#### OBJECTIVE:
Locate each line of the material that contains "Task", then return it.

#### DATASET RECORDS:
++++++++

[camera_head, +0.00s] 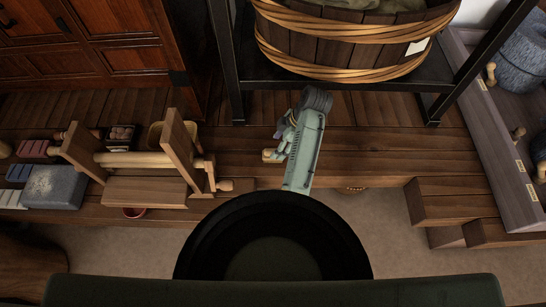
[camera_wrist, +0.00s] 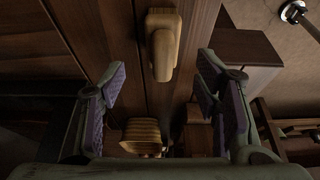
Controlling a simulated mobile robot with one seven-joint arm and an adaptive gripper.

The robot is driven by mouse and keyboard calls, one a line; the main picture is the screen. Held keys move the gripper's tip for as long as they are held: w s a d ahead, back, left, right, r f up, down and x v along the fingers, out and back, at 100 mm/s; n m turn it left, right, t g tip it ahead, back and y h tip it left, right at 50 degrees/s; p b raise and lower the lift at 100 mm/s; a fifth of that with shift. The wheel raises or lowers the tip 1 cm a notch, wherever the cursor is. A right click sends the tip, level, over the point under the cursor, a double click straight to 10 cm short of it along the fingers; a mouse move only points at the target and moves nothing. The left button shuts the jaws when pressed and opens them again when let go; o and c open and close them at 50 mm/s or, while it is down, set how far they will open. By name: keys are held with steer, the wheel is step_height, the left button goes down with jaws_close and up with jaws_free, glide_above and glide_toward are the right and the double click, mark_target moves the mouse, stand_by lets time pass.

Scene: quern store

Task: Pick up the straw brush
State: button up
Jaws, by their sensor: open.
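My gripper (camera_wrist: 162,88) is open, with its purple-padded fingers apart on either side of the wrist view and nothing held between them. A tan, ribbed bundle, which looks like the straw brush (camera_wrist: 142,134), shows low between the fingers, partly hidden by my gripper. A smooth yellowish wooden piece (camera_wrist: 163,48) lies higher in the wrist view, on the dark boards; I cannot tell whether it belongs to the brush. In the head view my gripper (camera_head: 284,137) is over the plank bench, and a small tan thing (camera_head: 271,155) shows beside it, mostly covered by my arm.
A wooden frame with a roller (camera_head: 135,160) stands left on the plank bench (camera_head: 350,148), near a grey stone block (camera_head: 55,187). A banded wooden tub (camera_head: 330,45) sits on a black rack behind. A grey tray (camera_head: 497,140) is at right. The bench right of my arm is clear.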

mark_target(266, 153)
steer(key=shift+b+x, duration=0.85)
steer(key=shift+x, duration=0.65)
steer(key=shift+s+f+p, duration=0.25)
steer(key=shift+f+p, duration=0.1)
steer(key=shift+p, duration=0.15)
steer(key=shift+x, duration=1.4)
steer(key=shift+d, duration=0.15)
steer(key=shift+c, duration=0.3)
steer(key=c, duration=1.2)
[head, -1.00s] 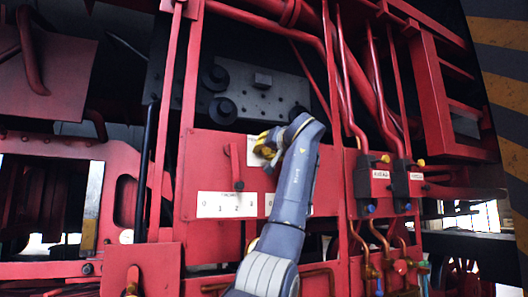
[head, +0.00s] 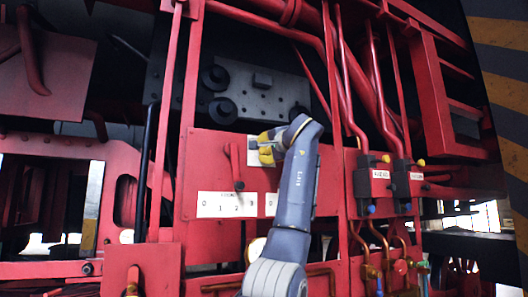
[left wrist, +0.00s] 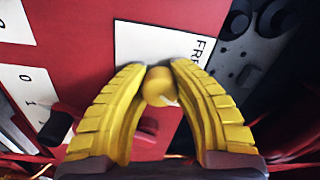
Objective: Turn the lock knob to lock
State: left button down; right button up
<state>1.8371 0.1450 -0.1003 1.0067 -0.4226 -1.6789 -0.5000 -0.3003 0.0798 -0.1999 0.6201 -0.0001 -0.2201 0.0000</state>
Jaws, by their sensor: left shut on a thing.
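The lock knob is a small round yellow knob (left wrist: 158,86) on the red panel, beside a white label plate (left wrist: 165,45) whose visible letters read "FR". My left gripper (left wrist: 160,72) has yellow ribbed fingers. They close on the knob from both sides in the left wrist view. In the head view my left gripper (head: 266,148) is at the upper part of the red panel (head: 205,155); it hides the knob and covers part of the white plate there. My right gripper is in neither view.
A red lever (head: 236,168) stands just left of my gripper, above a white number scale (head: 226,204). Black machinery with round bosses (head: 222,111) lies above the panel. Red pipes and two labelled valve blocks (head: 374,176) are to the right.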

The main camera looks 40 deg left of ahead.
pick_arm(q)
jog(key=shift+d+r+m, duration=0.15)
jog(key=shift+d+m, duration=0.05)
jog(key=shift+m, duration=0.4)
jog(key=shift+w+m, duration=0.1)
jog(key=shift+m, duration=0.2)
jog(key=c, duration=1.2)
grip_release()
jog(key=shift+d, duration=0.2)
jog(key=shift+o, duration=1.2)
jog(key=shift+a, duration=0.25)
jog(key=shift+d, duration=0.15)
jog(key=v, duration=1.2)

++++++++

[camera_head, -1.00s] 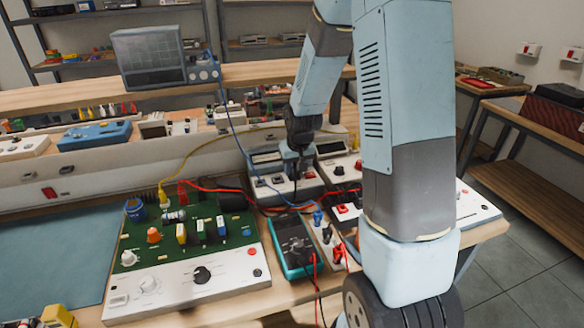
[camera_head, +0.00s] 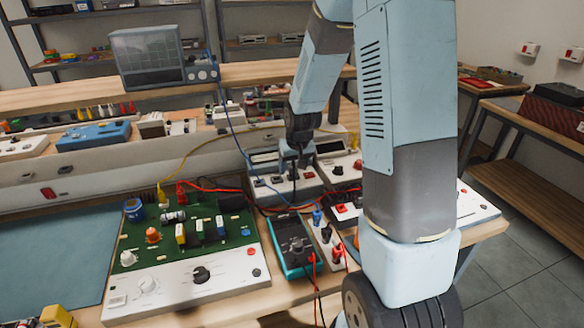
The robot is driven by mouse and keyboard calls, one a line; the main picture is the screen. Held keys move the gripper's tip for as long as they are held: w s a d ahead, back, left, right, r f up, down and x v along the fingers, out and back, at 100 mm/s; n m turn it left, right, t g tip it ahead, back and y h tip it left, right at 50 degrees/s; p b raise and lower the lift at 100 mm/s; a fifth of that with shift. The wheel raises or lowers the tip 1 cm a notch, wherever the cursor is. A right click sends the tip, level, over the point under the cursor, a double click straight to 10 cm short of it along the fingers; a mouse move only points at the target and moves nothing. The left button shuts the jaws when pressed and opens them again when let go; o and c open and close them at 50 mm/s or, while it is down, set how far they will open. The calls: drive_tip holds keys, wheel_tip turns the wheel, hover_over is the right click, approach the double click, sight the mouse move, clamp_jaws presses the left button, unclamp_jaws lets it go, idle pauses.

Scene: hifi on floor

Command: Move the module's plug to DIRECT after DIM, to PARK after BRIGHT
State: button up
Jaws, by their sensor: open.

++++++++

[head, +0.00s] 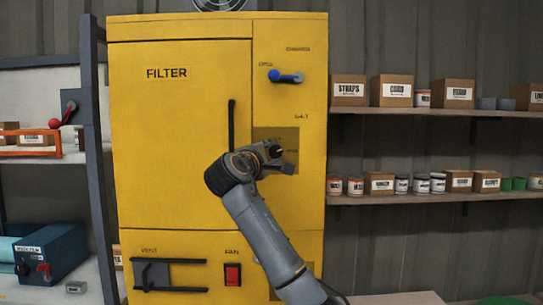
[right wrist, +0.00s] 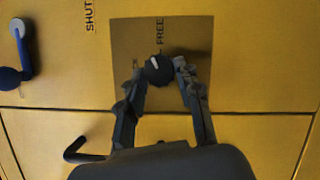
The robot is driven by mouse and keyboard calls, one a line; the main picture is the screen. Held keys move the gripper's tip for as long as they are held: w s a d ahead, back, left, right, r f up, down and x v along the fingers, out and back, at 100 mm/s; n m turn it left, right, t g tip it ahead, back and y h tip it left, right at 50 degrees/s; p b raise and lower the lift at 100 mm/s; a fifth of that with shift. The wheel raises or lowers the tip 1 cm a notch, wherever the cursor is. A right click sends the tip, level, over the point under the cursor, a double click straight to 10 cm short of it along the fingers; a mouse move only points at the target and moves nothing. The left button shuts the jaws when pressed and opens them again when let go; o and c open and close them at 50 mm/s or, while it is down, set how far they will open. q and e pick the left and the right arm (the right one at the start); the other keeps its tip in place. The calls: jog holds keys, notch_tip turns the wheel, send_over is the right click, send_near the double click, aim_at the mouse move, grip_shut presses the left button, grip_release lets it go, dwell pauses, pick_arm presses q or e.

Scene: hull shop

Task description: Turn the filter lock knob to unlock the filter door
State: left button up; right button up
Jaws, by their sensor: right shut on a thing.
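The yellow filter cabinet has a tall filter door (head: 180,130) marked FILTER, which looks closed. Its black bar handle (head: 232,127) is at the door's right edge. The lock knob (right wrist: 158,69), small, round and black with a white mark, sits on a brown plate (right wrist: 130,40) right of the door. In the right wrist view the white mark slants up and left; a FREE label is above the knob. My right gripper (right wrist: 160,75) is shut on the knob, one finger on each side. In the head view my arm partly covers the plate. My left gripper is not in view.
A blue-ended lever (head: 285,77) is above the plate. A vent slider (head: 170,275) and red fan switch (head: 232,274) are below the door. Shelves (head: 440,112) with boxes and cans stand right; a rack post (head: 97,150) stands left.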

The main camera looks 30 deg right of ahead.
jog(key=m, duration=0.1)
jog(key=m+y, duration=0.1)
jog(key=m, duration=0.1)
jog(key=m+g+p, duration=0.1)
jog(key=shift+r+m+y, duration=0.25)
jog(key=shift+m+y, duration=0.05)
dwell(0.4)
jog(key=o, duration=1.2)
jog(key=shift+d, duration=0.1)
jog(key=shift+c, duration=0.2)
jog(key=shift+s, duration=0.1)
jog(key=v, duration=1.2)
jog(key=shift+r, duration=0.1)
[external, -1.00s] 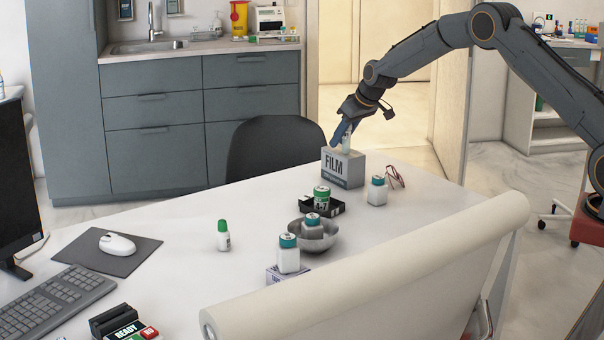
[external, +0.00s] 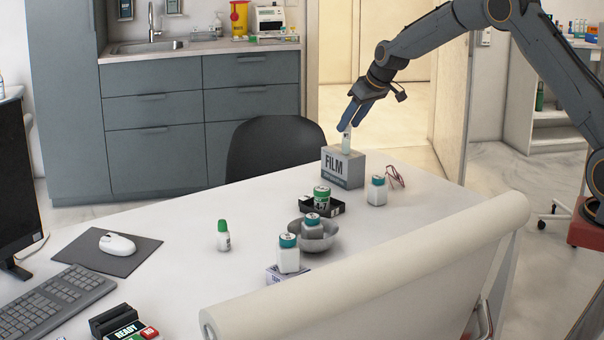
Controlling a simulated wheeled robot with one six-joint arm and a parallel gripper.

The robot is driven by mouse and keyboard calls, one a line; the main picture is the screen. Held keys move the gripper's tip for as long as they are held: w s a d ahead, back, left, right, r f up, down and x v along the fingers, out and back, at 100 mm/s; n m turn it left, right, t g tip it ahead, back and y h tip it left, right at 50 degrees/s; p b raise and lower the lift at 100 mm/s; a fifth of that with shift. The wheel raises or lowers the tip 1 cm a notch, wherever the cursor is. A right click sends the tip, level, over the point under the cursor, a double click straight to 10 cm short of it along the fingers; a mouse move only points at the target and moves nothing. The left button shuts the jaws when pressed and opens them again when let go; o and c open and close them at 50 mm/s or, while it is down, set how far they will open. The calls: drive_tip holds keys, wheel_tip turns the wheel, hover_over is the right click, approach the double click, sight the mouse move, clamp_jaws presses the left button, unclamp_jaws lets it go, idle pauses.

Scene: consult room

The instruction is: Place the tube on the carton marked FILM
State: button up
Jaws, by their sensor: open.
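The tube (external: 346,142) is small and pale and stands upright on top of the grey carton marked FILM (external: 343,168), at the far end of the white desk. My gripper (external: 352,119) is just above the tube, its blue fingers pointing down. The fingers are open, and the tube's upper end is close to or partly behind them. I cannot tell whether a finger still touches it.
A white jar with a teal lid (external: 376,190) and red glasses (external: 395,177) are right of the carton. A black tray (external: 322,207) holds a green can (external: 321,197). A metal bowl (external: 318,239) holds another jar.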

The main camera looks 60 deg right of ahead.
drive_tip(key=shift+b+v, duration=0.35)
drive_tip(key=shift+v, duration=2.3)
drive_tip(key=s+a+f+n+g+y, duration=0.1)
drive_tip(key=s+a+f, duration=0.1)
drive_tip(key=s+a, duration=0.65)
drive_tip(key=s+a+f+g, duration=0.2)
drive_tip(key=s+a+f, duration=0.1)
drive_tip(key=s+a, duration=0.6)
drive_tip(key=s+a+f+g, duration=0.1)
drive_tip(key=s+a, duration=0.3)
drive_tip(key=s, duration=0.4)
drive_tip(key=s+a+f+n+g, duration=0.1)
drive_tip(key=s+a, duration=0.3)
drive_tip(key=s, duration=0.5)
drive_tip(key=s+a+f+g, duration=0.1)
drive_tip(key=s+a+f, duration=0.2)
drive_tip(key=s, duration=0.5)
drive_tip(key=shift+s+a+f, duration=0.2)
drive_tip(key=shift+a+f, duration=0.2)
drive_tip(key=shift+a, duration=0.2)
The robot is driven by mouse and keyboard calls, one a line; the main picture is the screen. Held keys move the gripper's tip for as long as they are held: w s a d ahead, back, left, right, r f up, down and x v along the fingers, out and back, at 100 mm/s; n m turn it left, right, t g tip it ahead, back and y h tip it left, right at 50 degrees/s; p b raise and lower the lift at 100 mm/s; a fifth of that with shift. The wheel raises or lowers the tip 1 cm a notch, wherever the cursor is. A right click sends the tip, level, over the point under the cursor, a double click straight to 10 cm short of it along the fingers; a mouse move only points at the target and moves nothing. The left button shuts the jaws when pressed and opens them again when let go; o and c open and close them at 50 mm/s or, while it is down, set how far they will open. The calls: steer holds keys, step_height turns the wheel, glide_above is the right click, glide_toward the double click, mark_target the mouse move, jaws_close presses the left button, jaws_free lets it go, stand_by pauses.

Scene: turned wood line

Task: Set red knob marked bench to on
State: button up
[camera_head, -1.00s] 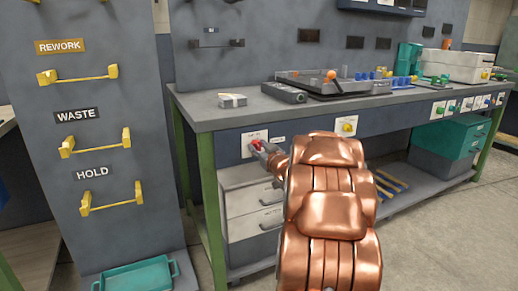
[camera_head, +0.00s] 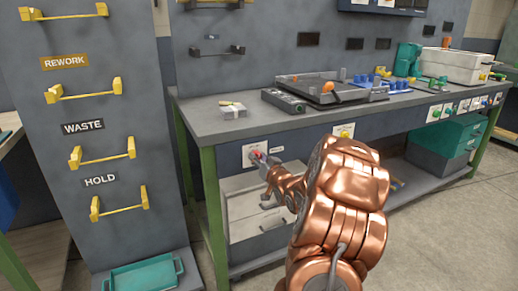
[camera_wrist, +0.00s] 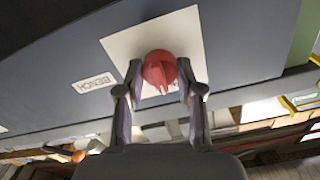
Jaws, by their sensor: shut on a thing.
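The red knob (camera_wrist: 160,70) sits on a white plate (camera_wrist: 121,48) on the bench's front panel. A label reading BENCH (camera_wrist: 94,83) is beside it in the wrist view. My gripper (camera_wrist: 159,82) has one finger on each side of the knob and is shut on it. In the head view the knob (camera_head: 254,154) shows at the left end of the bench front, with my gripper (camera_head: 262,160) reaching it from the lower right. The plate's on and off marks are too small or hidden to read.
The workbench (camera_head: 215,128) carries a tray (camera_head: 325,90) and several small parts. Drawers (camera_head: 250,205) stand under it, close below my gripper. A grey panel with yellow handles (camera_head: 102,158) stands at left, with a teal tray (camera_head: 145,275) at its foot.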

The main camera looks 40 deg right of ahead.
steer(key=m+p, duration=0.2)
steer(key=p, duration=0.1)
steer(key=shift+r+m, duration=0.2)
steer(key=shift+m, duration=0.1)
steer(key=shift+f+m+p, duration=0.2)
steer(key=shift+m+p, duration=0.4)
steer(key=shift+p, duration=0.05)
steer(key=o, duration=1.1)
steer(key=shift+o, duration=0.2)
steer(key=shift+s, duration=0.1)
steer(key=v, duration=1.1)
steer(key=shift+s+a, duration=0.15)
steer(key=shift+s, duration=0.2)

++++++++

#### EXPECTED OUTPUT:
Task: Pick up the straw brush
Task description: Turn the filter lock knob to unlock the filter door
Task: Set red knob marked bench to on

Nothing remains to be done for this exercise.